Rifai menjelaskan, pengembangan kopi di NTB terus dilakukan karena melihat kebutuhan pasar yang terus meningkat. Termasuk kebutuhan lokal seiring bertambahnya kedai kopi. Selain itu, NTB juga sudah memiliki eksportir kopi.
Data Dinas Pertanian dan Perkebunan NTB, pada 2021 luas area tanam kopi robusta di NTB sebanyak 11.286,77 hektar dengan 13.015 petani.
Produksinya mencapai 5.462,01 ton. Sementara arabika pada lahan seluas 2.498 hektar yang dikelola 2.681 petani. Produksi arabika di NTB pada 2021 sebanyak 865,69 hektar.
Meski terbilang luas, tidak seluruhnya bisa menghasilkan. Dari 11.286 hektar areal tanam robusta, sekitar 3.000 di antaranya belum menghasilkan. Begitu juga arabika yang dari 2.498 hektar, sekitar 1.000 hektar lebih belum menghasilkan.
”Tanaman belum menghasilkan biasanya yang baru ditanam. Butuh dua hingga tahun dulu. Sejalan dengan itu, penanaman baru juga terus dilakukan,” kata Rifai.
Selain memperluas areal tanam, peningkatan kapasitas petani di hulu juga dilakukan, tetapi terbatas karena terkendala anggaran, baik itu untuk penanaman, pemeliharaan, maupun panen dan pascapanen.
”Bantuan peralatan juga biasanya program dari pusat. Misalnya, alat pengupas kulit kopi kering dan basah. Tahun sebelumnya, kami bisa berikan hingga tiga kelompok, tetapi tahun ini hanya satu,” kata Rifai.

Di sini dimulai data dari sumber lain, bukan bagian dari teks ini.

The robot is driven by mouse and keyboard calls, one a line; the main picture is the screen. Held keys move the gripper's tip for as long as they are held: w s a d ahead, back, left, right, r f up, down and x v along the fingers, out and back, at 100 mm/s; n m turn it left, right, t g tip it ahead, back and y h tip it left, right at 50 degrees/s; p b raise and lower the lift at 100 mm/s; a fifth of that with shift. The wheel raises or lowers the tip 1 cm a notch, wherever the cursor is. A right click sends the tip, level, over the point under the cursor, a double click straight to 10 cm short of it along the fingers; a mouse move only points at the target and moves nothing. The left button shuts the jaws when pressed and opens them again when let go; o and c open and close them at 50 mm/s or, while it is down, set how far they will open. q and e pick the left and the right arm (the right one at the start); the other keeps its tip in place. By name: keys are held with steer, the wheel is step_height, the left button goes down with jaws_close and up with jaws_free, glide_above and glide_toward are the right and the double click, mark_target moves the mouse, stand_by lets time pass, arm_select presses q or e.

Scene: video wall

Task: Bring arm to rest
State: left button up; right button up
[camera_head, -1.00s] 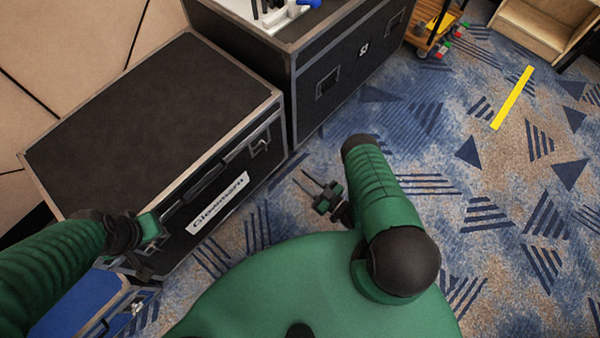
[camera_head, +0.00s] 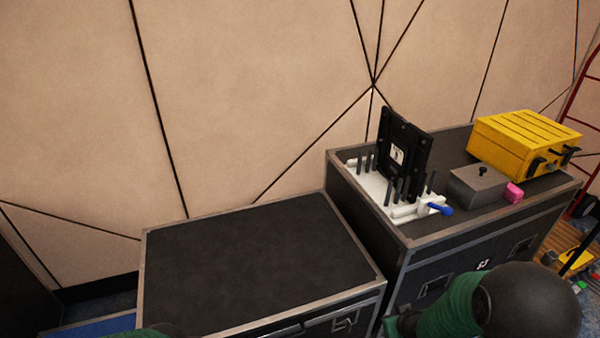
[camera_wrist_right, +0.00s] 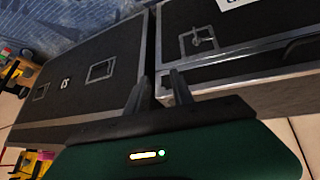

Selain itu, petani juga mendapat bantuan alat sangrai atau roasting kopi. Namun, bantuan tersebut dikritik berbagai pihak. Penasihat Asosiasi Kopi Indonesia (ASKI) NTB yang juga Konsultan Digital Bussiness Intelegent (DBI) bidang Kopi Giri Arnawa mengatakan, memberi peralatan roasting tidak tepat.
Tanaman belum menghasilkan biasanya yang baru ditanam. Butuh dua hingga tahun dulu. Sejalan dengan itu, penanaman baru juga terus dilakukan. (Rifai)
Mujiburrahman, Direktur Tuwa Kawa Coffee and Roastery di Mataram, mengatakan, langkah itu justru bisa mengancam potensi usaha kopi hingga hilir.
Hal itu karena prosesnya telah selesai di hulu. ”Petani harusnya diberi bantuaun sesuai kebutuhan. Alat jemur, mesin pengupas, mesin pencuci, itu yang dibutuhkan,” kata Mujiburrahman.
Menanggapi hal itu, Rifai mengatakan, berbagai bantuan termasuk alat roasting dimaksudkan agar petani mendapat nilai tambah. Apalagi, petani yang mendapat bantuan juga bukan dalam jumlah besar, melainkan beberapa kelompok tani saja.